Hal böyleyken, Türkiye’nin uzun dönem elektrik arz tahmini TEİAŞ’ın üretim planlaması tablosuna göre aşağıdaki gibidir.

 

YIL

2010

2015

2020

Yağışlı

Kurak

Yağışlı

Kurak

Yağışlı

Kurak

Santral Tipi

MW

Milyar kWh

MW

Milyar kWh

MW

Milyar kWh

Termik

30583

211

211

45693

314

314

62273

425

426

Yenilenebilir

18234

62

46

25670

89

60

37076

118

77

Toplam arz

48817

273

257

71273

403

374

96349

544

503

 

 

Elbette ki böyle bir tahmin, ülkenin sanayi, tarım, turizm, kentsel ve kırsal yerleşim programları ile birlikte yapılırsa bir anlam ifade etmektedir. Ancak yapılan tahminler gerçek tespitlere değil, hayali senaryolara dayandığı için enerji tahminleri de çok inandırıcı olmamaktadır.

 

NÜKLEER SANTRAL KİMİN İÇİN?

1950’li yıllarda çok ucuz enerji kaynağı olarak tanımlanan, bütün dünya ülkelerinde tesis edileceği ve işletileceği söylenen nükleer santrallerden toplu bir kaçış vardır. 1974 yılında Uluslararası Atom Enerjisi Ajansı’nın (IAEA) hazırladığı rapora göre, 2000 yılında dünyada 4500 adet nükleer santral olacağı tahmin edilirken, 2005 yılı sonu itibariyle, bu sayı 433 adettir. Dünyada, gelişmiş ülkelerde daha fazla olmak üzere, nükleerden hızlı bir kaçış vardır. ABD ve Kanada’da 1978 yılından, Almanya’da 1982 yılından itibaren yeni bir nükleer santral siparişi yoktur. Öte yandan, Fransa 1997’de, 2010 yılına kadarki nükleer santral programını askıya almıştır. İspanya ve Belçika da, işletmedeki nükleer santrallerini kapattı veya inşaatı biten santrallerini devreye almadı. Çernobil kazasından sonra, Endonezya, Tayland, Vietnam, Küba, Avustralya, Norveç, İsviçre ve Hollanda gibi ülkeler nükleer üretimlerini yavaşlatmaya veya terk etmeye başladılar. 2020’de, nükleer enerjinin dünyada elektrik üretimindeki % 16’lık payının % 8’lere düşeceği tahmin edilmektedir.

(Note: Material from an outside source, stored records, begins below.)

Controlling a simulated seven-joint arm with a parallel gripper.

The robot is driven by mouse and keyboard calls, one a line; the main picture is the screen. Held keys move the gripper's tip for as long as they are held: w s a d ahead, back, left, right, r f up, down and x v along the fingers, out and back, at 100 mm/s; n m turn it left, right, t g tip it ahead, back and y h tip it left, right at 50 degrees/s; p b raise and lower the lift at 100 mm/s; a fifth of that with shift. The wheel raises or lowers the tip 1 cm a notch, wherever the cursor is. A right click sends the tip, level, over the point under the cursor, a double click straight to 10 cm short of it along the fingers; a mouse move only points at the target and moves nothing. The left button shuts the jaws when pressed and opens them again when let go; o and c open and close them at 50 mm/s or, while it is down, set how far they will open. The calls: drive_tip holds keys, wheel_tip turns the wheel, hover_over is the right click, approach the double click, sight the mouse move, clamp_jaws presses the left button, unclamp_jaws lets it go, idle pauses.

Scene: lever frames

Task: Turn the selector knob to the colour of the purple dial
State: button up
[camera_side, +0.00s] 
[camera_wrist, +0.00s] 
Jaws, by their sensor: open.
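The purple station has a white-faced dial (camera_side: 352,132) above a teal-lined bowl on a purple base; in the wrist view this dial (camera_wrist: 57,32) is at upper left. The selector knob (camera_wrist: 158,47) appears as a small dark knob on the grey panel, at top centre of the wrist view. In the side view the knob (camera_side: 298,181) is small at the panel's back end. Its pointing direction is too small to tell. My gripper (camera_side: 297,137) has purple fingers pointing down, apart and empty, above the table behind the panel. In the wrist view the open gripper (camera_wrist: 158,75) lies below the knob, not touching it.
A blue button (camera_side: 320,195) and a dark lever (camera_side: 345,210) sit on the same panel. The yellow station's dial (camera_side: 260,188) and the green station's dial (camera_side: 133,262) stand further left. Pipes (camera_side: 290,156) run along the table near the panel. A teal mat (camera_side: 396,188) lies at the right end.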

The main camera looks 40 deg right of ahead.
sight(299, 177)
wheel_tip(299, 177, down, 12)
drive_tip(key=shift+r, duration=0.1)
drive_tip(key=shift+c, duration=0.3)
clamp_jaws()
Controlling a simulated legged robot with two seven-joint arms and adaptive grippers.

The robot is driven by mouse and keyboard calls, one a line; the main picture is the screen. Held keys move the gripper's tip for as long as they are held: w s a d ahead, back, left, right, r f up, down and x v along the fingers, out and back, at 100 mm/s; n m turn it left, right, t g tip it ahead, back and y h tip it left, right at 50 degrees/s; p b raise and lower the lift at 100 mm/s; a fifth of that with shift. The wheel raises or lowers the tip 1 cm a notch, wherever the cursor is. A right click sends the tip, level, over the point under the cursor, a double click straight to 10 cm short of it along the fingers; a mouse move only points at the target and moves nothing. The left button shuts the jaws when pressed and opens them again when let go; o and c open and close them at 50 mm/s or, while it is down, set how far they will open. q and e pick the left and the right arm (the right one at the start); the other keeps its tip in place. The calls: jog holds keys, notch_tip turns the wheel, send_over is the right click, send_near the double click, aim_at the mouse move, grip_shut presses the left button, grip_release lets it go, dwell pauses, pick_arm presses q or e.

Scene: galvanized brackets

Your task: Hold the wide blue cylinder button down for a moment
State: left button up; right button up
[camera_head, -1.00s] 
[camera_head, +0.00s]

Toplumların nükleer santrallere karşıtlığının sebebi sadece Çernobil kazası olmayıp, Çernobil’den önce ve sonra oluşan ve çevreyi ve insan sağlığını tehdit eden arızalar da önemli rol oynamaktadır. Nükleer santrallerin insanlık ve çevre için güvenli olmadığı ve bu yüzden çok fazla önlem alınması gerektiği, bunun da maliyeti büyük miktarda artırdığı artık sır olmaktan çıkmıştır.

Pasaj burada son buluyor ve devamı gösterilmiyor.